With the nation vulnerable, a new force takes hold
A day after the assassination of President Park Chung Hee on Oct. 26, martial law was declared and he was appointed to head the investigation team looking into the president’s death.
Every media outlet now had their focus on him and the investigators, eagerly awaiting the results of the probe. Standing before the microphone, Chun, dressed in his military uniform, came across as cold and callous.
Park’s assassination, he said, had been solely perpetuated by Kim Jae-gyu, the director of the Korea Central Intelligence Agency. No one else, he added, had been involved in the murder.
After the interim results of the investigation were announced, it appeared the shock and surprise that followed Park’s assassination was now beginning to dissipate, and the people were slowly starting to go back to their daily lives.
But while Chun dismissed any involvement by the military, an apparent power struggle appeared to be growing between his supporters and another faction within the military.
There were military officials in Chun’s faction who questioned whether the Army’s chief of staff had responded appropriately on the night of Park’s death. And many pointed that Chung had failed to arrest Kim Jae-gyu immediately after the incident.
The rift within the military began to weaken his authority and amid questions directed at him, Chung named Chang Tae-won - an officer outside Chun’s band of loyalists - as commander of the Capital Command headquarters. The appointment was interpreted by Chun and his supporters as an apparent attempt to keep them in check.
On the evening of Dec. 12, I was having a dinner with members of the ruling party at the Plaza Hotel in central Seoul when I was tipped off that there had been gun shots in Hannam-dong across from Namsan. I was growing anxious that something had gone wrong amid the instability after the president’s death.
So I headed back home and tried to collect as much information as I could. Near midnight, I discovered there had been an exchange of gun fire at the residence of the Army’s chief of staff and that Chung had been taken away by a group of armed soldiers.
I didn’t sleep that night and the next day went to my office at the National Assembly.
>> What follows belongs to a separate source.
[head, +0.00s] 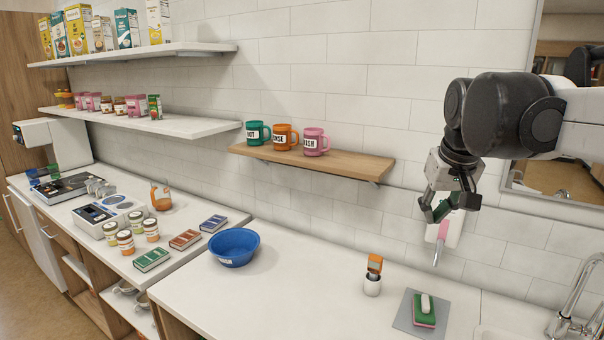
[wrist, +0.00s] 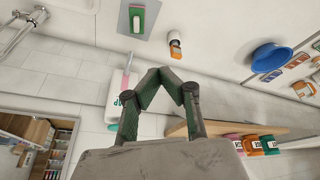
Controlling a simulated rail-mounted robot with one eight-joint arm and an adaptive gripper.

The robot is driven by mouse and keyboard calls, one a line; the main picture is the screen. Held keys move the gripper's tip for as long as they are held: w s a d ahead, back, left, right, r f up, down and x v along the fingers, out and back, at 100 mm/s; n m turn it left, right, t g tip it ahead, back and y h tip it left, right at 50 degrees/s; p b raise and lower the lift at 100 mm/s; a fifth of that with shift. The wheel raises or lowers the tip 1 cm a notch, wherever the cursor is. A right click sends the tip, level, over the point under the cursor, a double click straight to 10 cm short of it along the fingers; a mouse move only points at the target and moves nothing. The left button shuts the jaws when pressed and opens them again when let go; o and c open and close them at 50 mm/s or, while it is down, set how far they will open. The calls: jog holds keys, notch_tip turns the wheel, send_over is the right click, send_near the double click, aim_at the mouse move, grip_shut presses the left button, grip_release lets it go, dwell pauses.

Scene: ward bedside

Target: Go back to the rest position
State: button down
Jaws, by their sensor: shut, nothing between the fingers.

There I got a call from President Choi Kyu-hah, who had been placed in that position just a week before in accordance with the Yushin Constitution.
“Kim!” Choi cried. “I almost died last night!”
I asked him what he was talking about and who would have dared to kill the president just months after Park was gunned down.
Choi told me that Chun, then the security commander, had come to his office unexpectedly the night before with his subordinates and asked him to dismiss Chung so that they could arrest him.
I could see that Choi was under enormous pressure, standing helpless before fully armed military men.
The gunshots exchanged that day had been between the military police officers attached to Chun’s investigation headquarters and the Marines standing guard outside Chung’s residence.
The clash erupted after Chun sent his officials - his collaborators in the coup - to Chung’s home to take him into custody on the grounds that the four-star-general had tacitly complied with Kim Jae-gyu’s plot to kill Park Chung Hee by doing nothing to stop him.
Chun swiftly rose to power on Dec. 12 in a military coup, carried out when the country was still vulnerable in its steps toward a new era.
President Choi was about to announce a Cabinet reshuffle and the National Assembly had just begun working on replacing the Yushin Constitution. Opposition Chairman Kim Young-sam had also just recovered his political status as party chief.
It was then that Chun Doo Hwan carried out his surprise attack.
While Chung was a man of good character, he was not decisive enough to stop Chun. At the time, he recommended to Defense Minister Ro Jae-hyun that Chun be dismissed as the head of the investigation and instead tapped to lead the East Coast Defense Command - an obvious demotion.
But Chun acted faster.
He and his supporters took control of the government by force.
His decision to arrest Chung was a blatant act of mutiny. In carrying out his rebellion, he sent a team of his subordinates to the general’s residence to arrest him, while at the same time he went to see President Choi to demand he consent to Chung’s dismissal.
Choi insisted that the defense minister be brought before him to consent to Chung’s dismissal, in accordance with protocol.
Yet, in less than 10 hours, Ro appeared before Choi, and Choi gave Chun and his supporters the OK.
The power was now tilted in Chun’s favor, and by then he and his supporters practically ruled over the military - over which the president had no influence.
Chun became a dominant figure in the political establishment, where guns now trumped the power of the Constitution. It was a somber reminder that authority in name does not automatically equate to real power, especially without real strength.
It was a new era, and in just one night, a weak government had been overthrown.